SHORT EXERCISE
Return each line of the listing that contains the string "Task".

A block of data
=-=-=
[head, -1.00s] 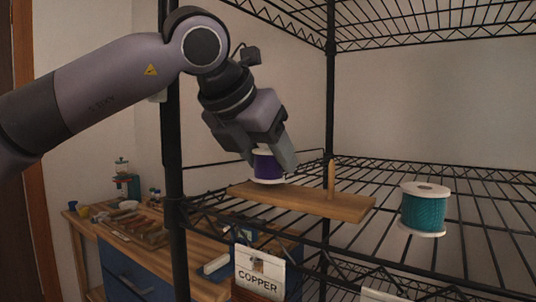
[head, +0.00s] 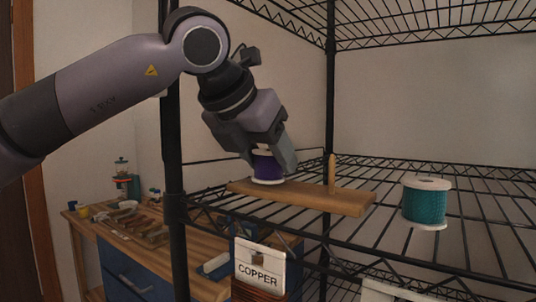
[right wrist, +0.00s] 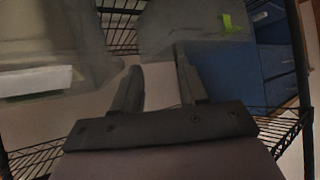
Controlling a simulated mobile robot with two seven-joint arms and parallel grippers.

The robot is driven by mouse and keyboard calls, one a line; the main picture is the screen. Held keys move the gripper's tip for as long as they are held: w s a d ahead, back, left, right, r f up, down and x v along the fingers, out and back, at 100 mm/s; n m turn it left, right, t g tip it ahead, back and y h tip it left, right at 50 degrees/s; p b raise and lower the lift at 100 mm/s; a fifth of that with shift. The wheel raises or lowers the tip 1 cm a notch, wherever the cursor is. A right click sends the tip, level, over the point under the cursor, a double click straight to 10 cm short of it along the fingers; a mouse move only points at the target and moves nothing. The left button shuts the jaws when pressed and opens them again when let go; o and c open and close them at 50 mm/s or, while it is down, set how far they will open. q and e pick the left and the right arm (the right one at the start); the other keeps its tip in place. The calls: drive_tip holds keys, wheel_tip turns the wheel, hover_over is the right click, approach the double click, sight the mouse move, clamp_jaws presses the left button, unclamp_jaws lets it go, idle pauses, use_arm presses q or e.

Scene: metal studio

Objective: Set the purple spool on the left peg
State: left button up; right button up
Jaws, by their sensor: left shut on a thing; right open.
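The purple spool (head: 267,168) has white flanges and is upright at the left end of a wooden board (head: 310,196) on the wire shelf. My left gripper (head: 270,158) is shut on the spool from above. The left peg is not visible; the spool and gripper cover that end of the board. The right peg (head: 332,172) stands bare on the board. I cannot tell whether the spool's lower flange touches the board. My right gripper (right wrist: 160,80) is open and empty in the right wrist view, apart from the spool.
A teal spool (head: 425,203) stands on the wire shelf (head: 480,200) right of the board. A black post (head: 172,150) rises left of the board. A bin labelled COPPER (head: 258,268) is below. A workbench (head: 200,284) with small items is at the lower left.

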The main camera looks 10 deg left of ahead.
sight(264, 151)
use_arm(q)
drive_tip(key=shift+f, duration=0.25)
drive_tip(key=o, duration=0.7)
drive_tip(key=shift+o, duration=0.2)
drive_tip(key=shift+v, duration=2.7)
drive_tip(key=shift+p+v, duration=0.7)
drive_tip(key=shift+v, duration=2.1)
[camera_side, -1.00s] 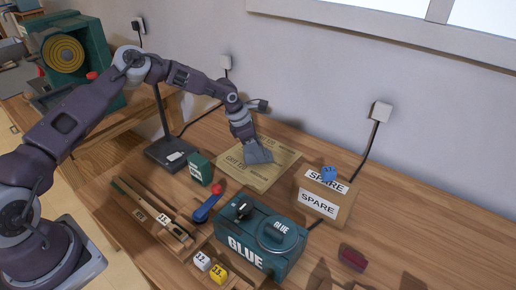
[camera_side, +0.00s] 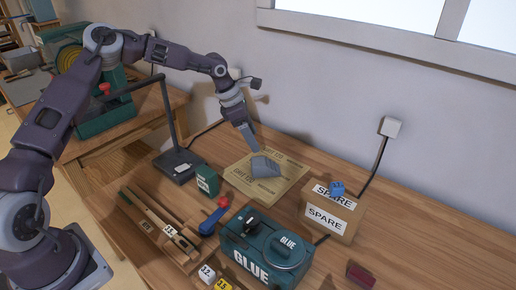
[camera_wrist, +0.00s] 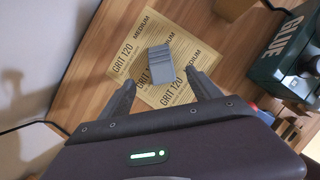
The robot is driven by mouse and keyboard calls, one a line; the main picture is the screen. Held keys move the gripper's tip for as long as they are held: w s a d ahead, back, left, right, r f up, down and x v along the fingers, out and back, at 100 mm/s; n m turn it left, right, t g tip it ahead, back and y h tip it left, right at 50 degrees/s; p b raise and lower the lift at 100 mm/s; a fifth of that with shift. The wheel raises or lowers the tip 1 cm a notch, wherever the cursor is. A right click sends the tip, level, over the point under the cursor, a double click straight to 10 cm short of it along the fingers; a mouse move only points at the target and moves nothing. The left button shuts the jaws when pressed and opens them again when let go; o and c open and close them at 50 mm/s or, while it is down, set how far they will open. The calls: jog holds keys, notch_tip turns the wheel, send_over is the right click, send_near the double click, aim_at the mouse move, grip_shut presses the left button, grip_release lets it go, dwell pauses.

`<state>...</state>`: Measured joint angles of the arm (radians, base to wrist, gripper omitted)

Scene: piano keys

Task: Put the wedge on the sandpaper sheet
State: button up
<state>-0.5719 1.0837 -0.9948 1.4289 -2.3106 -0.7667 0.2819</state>
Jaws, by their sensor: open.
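The grey wedge (camera_side: 265,167) lies on the tan sandpaper sheet (camera_side: 240,176), near the sheet's middle. In the wrist view the wedge (camera_wrist: 161,64) shows a ridged face and rests on the sheet (camera_wrist: 128,38), which is printed "GRIT 120 MEDIUM". My gripper (camera_side: 254,143) is above and behind the wedge in the side view, apart from it. In the wrist view my gripper's two fingers (camera_wrist: 160,86) are spread wide with nothing between the tips, and the wedge lies beyond them.
A green glue box (camera_side: 265,250) and a cardboard box marked SPARE (camera_side: 331,217) stand in front and to the right. A blue cube (camera_side: 337,188) sits on the SPARE box. A lamp (camera_side: 172,120) stands left of the sheet. A small green box (camera_side: 207,180) stands near the sheet's left edge.

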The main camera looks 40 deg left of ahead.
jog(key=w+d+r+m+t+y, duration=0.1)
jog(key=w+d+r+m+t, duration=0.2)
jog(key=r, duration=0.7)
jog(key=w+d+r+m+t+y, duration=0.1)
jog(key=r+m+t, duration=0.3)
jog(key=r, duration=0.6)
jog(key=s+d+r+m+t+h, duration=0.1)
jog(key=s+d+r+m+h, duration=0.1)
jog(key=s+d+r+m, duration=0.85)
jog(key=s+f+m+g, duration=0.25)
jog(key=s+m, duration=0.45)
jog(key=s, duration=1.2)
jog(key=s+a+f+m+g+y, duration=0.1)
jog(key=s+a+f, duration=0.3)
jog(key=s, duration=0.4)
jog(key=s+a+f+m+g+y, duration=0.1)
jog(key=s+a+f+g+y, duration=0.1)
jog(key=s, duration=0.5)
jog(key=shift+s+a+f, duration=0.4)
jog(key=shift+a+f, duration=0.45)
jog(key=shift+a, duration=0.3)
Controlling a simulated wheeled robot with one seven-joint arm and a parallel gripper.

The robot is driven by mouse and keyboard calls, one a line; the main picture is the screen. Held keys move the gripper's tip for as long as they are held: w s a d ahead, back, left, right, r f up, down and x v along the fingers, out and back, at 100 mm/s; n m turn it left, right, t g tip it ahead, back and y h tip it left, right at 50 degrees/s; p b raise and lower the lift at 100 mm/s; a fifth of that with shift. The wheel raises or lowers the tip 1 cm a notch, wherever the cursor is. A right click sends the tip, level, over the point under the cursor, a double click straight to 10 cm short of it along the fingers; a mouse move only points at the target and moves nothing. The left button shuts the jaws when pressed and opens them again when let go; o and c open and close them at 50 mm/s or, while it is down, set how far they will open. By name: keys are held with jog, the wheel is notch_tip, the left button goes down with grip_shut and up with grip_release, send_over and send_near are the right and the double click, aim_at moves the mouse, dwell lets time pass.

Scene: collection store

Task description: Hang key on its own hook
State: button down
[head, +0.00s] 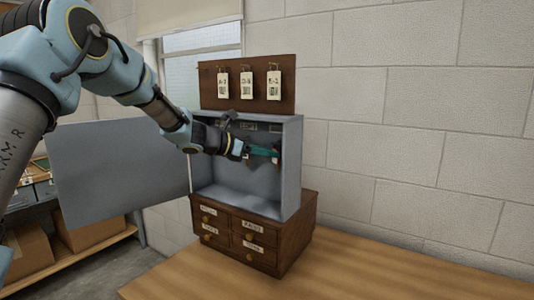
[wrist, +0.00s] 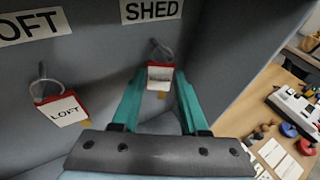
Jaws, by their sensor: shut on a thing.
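My gripper (wrist: 160,82) has teal fingers shut on a key with a red-edged white tag (wrist: 159,72), whose writing I cannot read. The key's ring and a hook (wrist: 160,47) are just beyond the tag, below the SHED label (wrist: 152,10). I cannot tell whether the ring is around the hook or only beside it.
The cabinet door (head: 118,168) stands open to the left. A wooden drawer unit (head: 295,235) supports the cabinet. A brown board (head: 207,85) with several white tags is above it. The wooden table (head: 390,270) is clear to the right in the head view.

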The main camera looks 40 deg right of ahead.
=-=-=
EXPECTED OUTPUT
Task: Put the wedge on the sandpaper sheet
Task description: Hang key on its own hook

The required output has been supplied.